## [Stated exercise]
Using the records that appear below, write out exactly the lines from the one with "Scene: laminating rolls" through the one with "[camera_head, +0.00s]", keeping both end lines.

======== Record excerpts

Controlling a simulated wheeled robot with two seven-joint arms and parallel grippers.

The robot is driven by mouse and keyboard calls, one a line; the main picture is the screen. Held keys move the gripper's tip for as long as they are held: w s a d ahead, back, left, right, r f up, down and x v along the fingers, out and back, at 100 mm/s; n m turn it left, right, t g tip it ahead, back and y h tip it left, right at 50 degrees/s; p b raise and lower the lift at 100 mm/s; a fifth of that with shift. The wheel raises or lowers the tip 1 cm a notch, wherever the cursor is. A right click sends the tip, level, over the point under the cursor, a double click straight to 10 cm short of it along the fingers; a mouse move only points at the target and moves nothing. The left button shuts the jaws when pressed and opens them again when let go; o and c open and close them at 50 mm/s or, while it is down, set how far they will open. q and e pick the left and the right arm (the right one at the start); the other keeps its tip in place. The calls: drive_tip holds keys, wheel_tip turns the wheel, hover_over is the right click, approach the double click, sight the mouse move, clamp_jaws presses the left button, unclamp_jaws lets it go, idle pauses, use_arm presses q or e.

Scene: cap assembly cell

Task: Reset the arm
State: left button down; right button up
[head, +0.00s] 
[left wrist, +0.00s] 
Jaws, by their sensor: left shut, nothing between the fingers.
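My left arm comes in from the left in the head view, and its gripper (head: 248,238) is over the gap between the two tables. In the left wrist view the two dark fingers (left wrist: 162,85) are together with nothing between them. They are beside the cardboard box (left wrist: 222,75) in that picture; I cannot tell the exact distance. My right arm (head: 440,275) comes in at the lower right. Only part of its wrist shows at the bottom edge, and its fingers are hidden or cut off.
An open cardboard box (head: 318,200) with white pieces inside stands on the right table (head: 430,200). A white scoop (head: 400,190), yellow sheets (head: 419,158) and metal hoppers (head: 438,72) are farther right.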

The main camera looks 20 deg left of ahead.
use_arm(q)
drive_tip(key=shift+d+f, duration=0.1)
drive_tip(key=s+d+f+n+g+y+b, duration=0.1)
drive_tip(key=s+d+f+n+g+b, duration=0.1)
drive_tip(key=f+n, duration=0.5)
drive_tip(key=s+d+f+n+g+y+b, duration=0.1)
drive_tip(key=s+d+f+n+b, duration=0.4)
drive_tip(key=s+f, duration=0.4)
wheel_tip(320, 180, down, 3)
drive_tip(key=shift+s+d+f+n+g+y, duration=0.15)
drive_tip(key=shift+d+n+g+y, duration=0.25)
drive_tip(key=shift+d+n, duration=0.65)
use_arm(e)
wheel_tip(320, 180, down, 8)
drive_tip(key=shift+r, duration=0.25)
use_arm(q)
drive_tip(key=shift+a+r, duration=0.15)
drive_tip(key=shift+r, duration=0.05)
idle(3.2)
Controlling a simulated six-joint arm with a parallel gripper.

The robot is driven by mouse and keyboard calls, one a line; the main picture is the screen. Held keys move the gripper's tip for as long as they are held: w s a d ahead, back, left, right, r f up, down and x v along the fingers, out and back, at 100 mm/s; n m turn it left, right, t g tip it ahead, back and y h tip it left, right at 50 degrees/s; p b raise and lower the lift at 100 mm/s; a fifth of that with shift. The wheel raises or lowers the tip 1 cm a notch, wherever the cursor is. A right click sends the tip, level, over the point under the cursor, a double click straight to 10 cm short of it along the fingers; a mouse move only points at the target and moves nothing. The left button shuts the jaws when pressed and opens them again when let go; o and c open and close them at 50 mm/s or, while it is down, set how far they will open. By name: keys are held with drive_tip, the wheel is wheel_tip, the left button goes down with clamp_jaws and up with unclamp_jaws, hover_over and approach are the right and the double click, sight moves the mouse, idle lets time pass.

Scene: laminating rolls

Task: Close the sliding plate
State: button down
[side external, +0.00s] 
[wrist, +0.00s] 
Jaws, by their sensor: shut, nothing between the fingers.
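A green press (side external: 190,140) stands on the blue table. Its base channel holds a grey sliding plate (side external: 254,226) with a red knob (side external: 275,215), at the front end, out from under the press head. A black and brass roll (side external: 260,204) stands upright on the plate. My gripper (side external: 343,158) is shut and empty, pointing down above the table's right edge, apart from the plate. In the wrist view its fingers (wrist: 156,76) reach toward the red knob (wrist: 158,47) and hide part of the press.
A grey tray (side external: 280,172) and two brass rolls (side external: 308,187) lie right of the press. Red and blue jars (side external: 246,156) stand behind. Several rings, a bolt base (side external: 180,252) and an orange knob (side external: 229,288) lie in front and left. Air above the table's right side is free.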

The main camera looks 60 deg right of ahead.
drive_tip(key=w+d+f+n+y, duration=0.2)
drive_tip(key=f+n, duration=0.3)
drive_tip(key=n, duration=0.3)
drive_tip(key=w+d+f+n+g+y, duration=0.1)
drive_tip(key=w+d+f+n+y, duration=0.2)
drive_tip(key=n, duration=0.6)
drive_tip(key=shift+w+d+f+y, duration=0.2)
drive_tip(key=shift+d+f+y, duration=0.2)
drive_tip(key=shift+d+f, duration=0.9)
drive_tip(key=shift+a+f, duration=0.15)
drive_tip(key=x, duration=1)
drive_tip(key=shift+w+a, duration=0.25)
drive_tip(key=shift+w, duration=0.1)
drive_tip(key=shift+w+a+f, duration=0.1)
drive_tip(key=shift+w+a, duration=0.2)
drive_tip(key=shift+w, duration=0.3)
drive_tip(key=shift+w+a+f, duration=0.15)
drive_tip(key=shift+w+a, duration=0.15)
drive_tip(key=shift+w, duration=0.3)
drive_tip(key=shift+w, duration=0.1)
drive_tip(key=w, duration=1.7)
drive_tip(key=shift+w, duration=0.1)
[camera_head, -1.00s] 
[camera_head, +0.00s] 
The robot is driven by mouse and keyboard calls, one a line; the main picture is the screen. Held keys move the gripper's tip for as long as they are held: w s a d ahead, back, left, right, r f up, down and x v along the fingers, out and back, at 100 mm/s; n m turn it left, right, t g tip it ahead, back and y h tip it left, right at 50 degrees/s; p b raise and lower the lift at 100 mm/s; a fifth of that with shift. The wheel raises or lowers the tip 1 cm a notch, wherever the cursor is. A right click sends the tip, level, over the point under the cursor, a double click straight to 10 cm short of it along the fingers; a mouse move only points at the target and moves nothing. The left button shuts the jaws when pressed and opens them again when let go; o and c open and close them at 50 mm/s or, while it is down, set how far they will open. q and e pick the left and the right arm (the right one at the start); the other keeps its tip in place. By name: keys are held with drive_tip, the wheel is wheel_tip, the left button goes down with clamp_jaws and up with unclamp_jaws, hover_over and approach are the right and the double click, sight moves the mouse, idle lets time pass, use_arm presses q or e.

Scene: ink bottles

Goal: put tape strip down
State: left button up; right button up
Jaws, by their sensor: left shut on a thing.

================

## [Written answer]
Scene: laminating rolls

Task: Close the sliding plate
State: button down
[side external, +0.00s] 
[wrist, +0.00s] 
Jaws, by their sensor: shut, nothing between the fingers.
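A green press (side external: 190,140) stands on the blue table. Its base channel holds a grey sliding plate (side external: 254,226) with a red knob (side external: 275,215), at the front end, out from under the press head. A black and brass roll (side external: 260,204) stands upright on the plate. My gripper (side external: 343,158) is shut and empty, pointing down above the table's right edge, apart from the plate. In the wrist view its fingers (wrist: 156,76) reach toward the red knob (wrist: 158,47) and hide part of the press.
A grey tray (side external: 280,172) and two brass rolls (side external: 308,187) lie right of the press. Red and blue jars (side external: 246,156) stand behind. Several rings, a bolt base (side external: 180,252) and an orange knob (side external: 229,288) lie in front and left. Air above the table's right side is free.

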The main camera looks 60 deg right of ahead.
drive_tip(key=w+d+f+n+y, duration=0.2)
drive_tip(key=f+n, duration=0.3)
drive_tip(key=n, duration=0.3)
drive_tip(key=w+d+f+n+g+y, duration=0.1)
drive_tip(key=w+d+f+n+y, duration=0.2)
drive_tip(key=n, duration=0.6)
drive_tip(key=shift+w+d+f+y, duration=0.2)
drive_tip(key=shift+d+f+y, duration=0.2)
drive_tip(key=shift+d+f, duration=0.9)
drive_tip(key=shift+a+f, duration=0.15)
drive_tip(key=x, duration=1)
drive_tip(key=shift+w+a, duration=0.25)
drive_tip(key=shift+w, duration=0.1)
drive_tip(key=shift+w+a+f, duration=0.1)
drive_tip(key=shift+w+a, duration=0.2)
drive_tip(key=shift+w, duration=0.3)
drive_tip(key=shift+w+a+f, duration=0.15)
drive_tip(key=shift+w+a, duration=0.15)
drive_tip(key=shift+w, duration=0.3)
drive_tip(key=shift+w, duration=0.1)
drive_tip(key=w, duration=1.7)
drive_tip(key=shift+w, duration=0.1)
[camera_head, -1.00s] 
[camera_head, +0.00s] 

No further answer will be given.